| GIVEN INSTRUCTION |
Please find all lines in the data that hold the string "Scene" and copy them.
##### SUPPLIED DATA
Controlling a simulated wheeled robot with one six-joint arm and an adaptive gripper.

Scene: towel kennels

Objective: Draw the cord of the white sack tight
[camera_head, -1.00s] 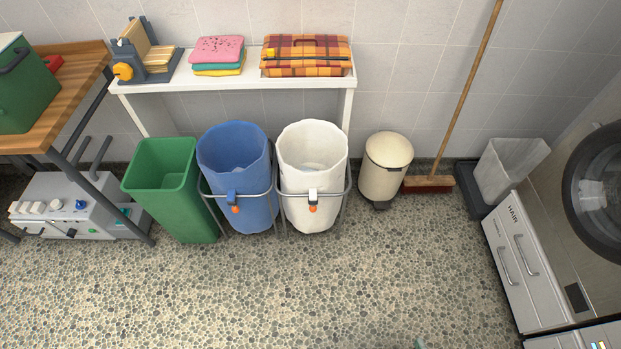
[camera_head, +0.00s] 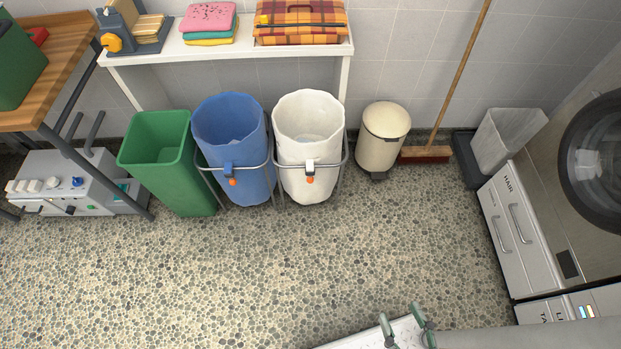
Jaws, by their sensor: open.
##########
##### SUPPLIED DATA
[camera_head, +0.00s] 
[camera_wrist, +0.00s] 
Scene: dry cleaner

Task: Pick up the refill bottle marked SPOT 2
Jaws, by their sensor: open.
##########
##### SUPPLIED DATA
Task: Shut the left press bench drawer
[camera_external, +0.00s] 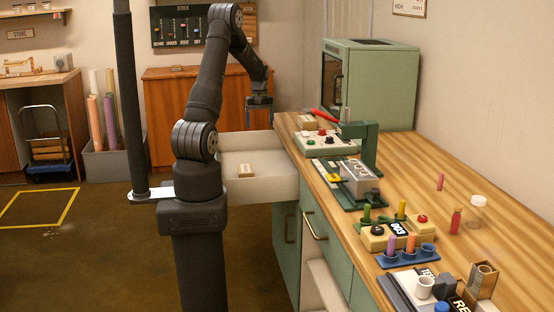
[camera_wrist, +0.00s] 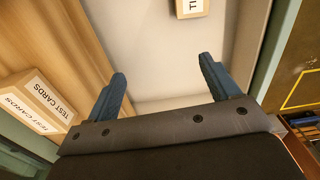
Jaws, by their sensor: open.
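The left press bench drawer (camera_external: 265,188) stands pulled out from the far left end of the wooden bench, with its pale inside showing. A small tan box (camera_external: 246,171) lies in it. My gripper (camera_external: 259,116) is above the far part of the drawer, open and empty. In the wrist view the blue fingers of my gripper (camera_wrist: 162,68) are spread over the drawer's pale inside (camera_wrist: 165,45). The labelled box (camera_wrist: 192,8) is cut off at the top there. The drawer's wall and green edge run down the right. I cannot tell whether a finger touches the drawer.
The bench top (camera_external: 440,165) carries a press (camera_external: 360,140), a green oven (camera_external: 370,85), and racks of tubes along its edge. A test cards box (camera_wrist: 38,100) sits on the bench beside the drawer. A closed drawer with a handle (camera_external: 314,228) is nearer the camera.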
##########
| COMPLETE ANSWER |
Scene: towel kennels
Scene: dry cleaner

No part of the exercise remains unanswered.